┌──

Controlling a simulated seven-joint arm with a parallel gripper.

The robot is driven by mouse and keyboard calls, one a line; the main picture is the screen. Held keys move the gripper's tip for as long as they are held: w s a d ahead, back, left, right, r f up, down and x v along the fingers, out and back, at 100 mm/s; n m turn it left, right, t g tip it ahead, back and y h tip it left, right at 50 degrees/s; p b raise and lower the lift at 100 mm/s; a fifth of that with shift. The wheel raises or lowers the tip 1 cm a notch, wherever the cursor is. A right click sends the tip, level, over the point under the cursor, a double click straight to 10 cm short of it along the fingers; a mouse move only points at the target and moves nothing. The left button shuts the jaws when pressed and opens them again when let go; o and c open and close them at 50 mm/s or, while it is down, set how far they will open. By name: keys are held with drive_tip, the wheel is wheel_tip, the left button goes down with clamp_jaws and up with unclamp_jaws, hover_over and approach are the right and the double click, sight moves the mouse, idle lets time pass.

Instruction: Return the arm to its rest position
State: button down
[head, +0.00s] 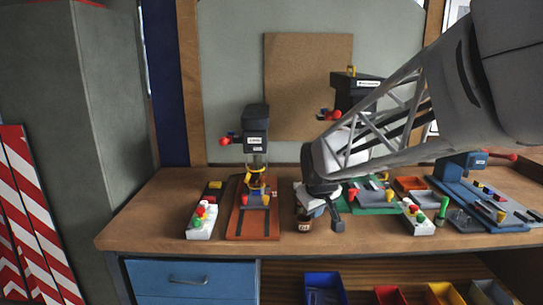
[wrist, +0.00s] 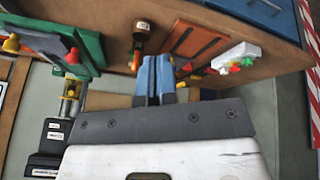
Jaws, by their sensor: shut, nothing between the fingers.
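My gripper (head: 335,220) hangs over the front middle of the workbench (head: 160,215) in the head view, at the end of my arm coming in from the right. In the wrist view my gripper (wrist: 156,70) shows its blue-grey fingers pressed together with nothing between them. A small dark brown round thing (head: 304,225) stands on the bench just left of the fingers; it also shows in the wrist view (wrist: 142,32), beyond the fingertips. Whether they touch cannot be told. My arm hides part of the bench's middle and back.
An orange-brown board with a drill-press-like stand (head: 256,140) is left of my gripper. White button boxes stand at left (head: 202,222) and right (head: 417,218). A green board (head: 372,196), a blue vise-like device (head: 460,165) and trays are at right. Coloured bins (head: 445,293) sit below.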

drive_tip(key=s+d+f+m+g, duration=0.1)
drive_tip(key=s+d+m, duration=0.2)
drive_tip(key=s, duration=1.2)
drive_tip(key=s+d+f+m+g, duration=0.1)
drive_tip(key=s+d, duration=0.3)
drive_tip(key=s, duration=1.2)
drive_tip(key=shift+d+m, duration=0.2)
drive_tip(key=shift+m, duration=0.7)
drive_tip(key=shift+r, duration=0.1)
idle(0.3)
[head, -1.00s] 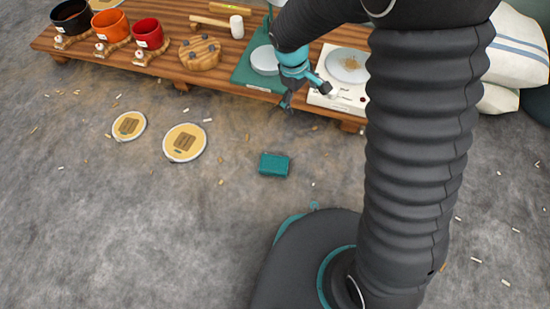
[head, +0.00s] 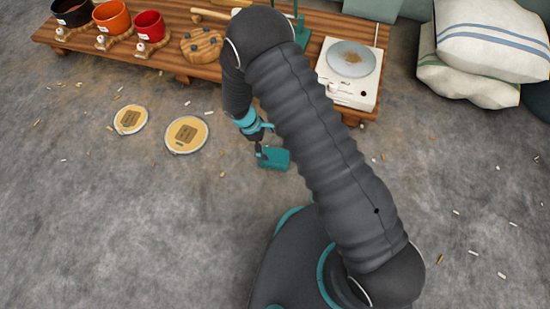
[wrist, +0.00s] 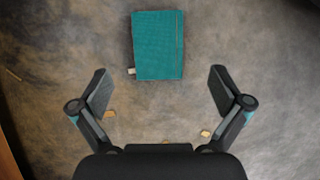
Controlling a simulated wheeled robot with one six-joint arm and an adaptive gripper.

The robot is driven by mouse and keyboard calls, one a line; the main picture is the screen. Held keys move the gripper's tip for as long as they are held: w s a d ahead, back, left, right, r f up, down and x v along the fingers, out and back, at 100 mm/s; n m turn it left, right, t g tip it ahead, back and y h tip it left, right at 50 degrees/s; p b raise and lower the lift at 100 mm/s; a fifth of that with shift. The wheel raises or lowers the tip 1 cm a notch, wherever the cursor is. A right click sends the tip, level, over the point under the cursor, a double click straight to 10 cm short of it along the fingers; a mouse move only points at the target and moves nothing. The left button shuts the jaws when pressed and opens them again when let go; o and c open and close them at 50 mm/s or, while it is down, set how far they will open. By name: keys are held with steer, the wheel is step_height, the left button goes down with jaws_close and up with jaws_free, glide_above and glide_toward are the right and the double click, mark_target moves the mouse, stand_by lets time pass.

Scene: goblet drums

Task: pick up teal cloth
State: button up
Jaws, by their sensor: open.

└──

Problem to solve:
Repeat every record precisely. Any picture among them stays out of the copy.

Output of the task:
Controlling a simulated seven-joint arm with a parallel gripper.

The robot is driven by mouse and keyboard calls, one a line; the main picture is the screen. Held keys move the gripper's tip for as long as they are held: w s a d ahead, back, left, right, r f up, down and x v along the fingers, out and back, at 100 mm/s; n m turn it left, right, t g tip it ahead, back and y h tip it left, right at 50 degrees/s; p b raise and lower the lift at 100 mm/s; a fifth of that with shift. The wheel raises or lowers the tip 1 cm a notch, wherever the cursor is. A right click sends the tip, level, over the point under the cursor, a double click straight to 10 cm short of it along the fingers; a mouse move only points at the target and moves nothing. The left button shuts the jaws when pressed and opens them again when let go; o and c open and close them at 50 mm/s or, while it is down, set how far they will open. By name: keys are held with drive_tip, the wheel is wheel_tip, the left button goes down with clamp_jaws and up with unclamp_jaws, hover_over and approach are the right and the double click, sight moves the mouse, idle lets time pass.

Instruction: Return the arm to its rest position
State: button down
[head, +0.00s] 
[wrist, +0.00s] 
Jaws, by their sensor: shut, nothing between the fingers.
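My gripper (head: 335,220) hangs over the front middle of the workbench (head: 160,215) in the head view, at the end of my arm coming in from the right. In the wrist view my gripper (wrist: 156,70) shows its blue-grey fingers pressed together with nothing between them. A small dark brown round thing (head: 304,225) stands on the bench just left of the fingers; it also shows in the wrist view (wrist: 142,32), beyond the fingertips. Whether they touch cannot be told. My arm hides part of the bench's middle and back.
An orange-brown board with a drill-press-like stand (head: 256,140) is left of my gripper. White button boxes stand at left (head: 202,222) and right (head: 417,218). A green board (head: 372,196), a blue vise-like device (head: 460,165) and trays are at right. Coloured bins (head: 445,293) sit below.

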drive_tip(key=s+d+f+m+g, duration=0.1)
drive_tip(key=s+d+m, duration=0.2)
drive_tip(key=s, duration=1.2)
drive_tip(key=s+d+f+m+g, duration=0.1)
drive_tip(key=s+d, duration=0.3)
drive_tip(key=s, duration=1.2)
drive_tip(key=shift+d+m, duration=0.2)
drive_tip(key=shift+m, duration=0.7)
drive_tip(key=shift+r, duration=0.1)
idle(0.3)
[head, -1.00s] 
[head, +0.00s] 
[wrist, +0.00s] 
Controlling a simulated wheeled robot with one six-joint arm and an adaptive gripper.

The robot is driven by mouse and keyboard calls, one a line; the main picture is the screen. Held keys move the gripper's tip for as long as they are held: w s a d ahead, back, left, right, r f up, down and x v along the fingers, out and back, at 100 mm/s; n m turn it left, right, t g tip it ahead, back and y h tip it left, right at 50 degrees/s; p b raise and lower the lift at 100 mm/s; a fifth of that with shift. The wheel raises or lowers the tip 1 cm a notch, wherever the cursor is. A right click sends the tip, level, over the point under the cursor, a double click straight to 10 cm short of it along the fingers; a mouse move only points at the target and moves nothing. The left button shuts the jaws when pressed and opens them again when let go; o and c open and close them at 50 mm/s or, while it is down, set how far they will open. By name: keys are held with steer, the wheel is step_height, the left button goes down with jaws_close and up with jaws_free, glide_above and glide_toward are the right and the double click, mark_target moves the mouse, stand_by lets time pass.

Scene: goblet drums

Task: pick up teal cloth
State: button up
Jaws, by their sensor: open.

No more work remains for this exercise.